A small boat from the Coast Guard Cutter Vigorous patrols near the cruise ship Carnival Triumph in the Gulf of Mexico on Feb. 11, 2013. U.S. Coast Guard photo

Carnival Cruise Lines said Tuesday that it is moving forward with the first implementation phase of a fleetwide operational review in wake of the Carnival Triumph incident in the Gulf of Mexico in February, which unfortunately means more cancelled cruises for at least two of its ships.

Carnival says the first phase will focus on the Carnival Triumph and the Carnival Sunshine, which is currently undergoing a previously scheduled dry dock. As part of the review, each ship will receive improvements aimed at enhancing operating redundancies, the scope of hotel services that can run on emergency power, and improve each ship’s fire prevention, detection and suppression systems.

Unfortunately, this means Carnival will have to extend the current out-of-service period for both ships.

Carnival says Carnival Triumph will now return to service on June 3, 2013, with a total of 10 more cruises being canceled in addition to the 14 previously announced.

For Carnival Sunshine, Carnival says the ship will now enter service May 5, 2013, following the cancellation of two European cruises in April.
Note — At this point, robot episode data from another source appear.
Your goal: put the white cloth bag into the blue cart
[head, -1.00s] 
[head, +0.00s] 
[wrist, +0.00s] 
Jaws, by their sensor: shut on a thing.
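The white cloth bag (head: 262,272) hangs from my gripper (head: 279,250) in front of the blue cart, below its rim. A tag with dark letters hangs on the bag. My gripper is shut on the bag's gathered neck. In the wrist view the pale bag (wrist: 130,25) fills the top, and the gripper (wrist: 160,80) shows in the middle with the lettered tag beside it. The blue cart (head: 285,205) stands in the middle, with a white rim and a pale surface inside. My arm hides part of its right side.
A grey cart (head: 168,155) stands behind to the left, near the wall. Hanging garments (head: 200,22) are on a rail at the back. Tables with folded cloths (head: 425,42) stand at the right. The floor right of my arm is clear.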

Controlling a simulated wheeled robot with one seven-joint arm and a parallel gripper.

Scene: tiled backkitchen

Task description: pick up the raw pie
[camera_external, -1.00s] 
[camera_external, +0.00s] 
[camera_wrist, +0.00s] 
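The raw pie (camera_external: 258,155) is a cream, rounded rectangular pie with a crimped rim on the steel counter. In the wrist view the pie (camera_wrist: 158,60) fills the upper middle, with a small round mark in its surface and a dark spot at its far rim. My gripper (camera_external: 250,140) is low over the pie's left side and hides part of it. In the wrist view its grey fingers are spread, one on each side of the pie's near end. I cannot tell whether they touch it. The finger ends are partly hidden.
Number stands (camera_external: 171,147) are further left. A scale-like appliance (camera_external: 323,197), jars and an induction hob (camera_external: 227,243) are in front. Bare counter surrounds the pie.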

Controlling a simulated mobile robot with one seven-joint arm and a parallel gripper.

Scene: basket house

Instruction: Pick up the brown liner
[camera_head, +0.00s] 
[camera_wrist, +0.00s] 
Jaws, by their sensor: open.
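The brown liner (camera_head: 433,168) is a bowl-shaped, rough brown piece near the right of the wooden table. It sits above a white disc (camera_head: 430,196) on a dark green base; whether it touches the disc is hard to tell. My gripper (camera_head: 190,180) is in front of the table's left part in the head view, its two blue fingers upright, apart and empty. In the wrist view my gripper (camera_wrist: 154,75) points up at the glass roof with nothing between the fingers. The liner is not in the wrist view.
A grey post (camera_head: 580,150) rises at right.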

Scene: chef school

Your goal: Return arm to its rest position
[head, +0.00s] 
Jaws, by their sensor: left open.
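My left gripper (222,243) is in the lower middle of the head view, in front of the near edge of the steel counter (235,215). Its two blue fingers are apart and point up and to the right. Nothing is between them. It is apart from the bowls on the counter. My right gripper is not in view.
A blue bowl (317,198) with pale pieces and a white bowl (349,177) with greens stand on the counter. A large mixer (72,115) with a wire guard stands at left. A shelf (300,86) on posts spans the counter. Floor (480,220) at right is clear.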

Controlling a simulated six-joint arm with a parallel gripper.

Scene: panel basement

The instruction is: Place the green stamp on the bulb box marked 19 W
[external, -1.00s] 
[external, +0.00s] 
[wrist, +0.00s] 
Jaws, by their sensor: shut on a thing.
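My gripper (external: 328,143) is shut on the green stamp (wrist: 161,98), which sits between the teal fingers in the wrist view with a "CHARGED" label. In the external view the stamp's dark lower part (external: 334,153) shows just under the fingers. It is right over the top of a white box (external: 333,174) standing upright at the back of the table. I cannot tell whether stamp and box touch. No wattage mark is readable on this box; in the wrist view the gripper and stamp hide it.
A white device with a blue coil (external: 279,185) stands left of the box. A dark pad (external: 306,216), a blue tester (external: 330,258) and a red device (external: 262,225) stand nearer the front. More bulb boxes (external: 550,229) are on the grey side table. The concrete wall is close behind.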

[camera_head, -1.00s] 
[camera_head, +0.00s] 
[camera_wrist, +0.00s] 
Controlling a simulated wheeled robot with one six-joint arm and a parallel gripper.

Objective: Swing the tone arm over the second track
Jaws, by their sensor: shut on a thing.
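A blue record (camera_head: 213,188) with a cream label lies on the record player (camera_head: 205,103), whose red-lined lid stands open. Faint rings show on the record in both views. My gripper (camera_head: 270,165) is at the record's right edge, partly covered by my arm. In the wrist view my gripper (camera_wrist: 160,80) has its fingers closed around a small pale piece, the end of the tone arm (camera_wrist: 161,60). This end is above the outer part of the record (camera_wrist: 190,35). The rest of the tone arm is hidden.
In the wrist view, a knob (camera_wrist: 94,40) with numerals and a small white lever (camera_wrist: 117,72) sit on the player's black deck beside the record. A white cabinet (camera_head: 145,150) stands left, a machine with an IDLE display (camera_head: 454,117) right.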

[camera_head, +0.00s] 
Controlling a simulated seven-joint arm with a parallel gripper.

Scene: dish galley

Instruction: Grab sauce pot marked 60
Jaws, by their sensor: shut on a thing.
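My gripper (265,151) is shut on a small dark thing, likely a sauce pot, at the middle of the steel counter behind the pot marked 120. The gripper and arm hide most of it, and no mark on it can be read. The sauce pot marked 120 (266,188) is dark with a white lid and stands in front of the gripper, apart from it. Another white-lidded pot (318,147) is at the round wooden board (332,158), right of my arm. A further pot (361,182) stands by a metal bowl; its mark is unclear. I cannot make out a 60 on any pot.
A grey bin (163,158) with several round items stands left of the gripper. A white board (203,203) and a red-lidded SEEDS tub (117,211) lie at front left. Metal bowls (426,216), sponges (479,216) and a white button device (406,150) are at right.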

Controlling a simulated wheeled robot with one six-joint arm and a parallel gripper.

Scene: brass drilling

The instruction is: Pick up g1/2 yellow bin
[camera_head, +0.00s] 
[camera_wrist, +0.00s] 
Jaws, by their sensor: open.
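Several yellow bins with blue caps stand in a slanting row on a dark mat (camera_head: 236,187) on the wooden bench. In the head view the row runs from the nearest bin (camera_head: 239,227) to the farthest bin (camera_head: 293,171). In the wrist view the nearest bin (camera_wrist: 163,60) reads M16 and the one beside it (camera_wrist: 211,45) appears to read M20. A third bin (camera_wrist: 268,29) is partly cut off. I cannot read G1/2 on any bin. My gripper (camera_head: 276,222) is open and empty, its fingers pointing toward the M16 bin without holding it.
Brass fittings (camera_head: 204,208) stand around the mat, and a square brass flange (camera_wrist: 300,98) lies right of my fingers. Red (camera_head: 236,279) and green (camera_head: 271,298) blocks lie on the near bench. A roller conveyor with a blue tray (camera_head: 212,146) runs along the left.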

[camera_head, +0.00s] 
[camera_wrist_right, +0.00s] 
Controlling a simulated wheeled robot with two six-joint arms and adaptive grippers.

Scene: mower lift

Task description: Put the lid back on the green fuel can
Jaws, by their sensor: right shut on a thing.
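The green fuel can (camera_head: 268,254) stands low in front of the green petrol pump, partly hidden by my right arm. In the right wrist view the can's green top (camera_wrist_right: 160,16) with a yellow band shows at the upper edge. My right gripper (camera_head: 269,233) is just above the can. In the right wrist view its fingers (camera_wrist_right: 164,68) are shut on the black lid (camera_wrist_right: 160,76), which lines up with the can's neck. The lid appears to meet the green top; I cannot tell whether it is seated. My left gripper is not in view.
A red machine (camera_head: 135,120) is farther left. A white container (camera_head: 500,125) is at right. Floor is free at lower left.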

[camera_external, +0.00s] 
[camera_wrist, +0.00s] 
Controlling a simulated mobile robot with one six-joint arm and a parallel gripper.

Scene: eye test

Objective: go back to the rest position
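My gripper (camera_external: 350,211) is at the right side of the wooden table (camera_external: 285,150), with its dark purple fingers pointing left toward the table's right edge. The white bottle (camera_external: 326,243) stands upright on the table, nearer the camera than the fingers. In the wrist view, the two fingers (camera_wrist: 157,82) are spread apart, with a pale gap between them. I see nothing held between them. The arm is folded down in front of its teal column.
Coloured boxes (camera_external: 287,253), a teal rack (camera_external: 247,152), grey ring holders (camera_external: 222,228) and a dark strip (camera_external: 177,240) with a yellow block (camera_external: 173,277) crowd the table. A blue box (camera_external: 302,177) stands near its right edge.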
“We sincerely regret canceling these cruises and disrupting our guests’ vacation plans,” said Gerry Cahill, Carnival Cruise Lines’ president and CEO. “We are fully committed to applying the recommendations stemming from our fleetwide review and to make whatever investments are needed despite the difficult decision to impact people’s vacations.”

Cahill continued, “Our team of experts has worked virtually around the clock to determine the best set of solutions and rapidly develop an effective implementation plan for both of these ships. Moving forward, we will have the ability to source materials and schedule improvements much more expediently, thus minimizing the scheduling impact on other vessels.”

“I would like to provide continued assurances that all of our vessels have fully effective safety systems, equipment and training in place. Additionally, our ships receive regular inspections from the United States Coast Guard and other regulatory authorities. The changes we are implementing are focused primarily on improvements to better support continued power and hotel services should unexpected issues arise. In addition, we are applying new learnings and making enhancements in the area of fire suppression and extinguishing. Going forward, the review will focus on the balance of our fleet. While this process will take time, it is our highest priority and has the full support and resources of Carnival Cruise Lines and Carnival Corporation,” Cahill said.

Guests on the canceled voyages will receive a full refund, reimbursement for any non-refundable travel costs, and a 25 percent discount on a future cruise.

Last week, Carnival cut its full-year earnings to $1.80 to $2.10 per share, down from its earlier forecast of $2.20 and $2.40, mostly because of the expenses to fix the Triumph and lost bookings.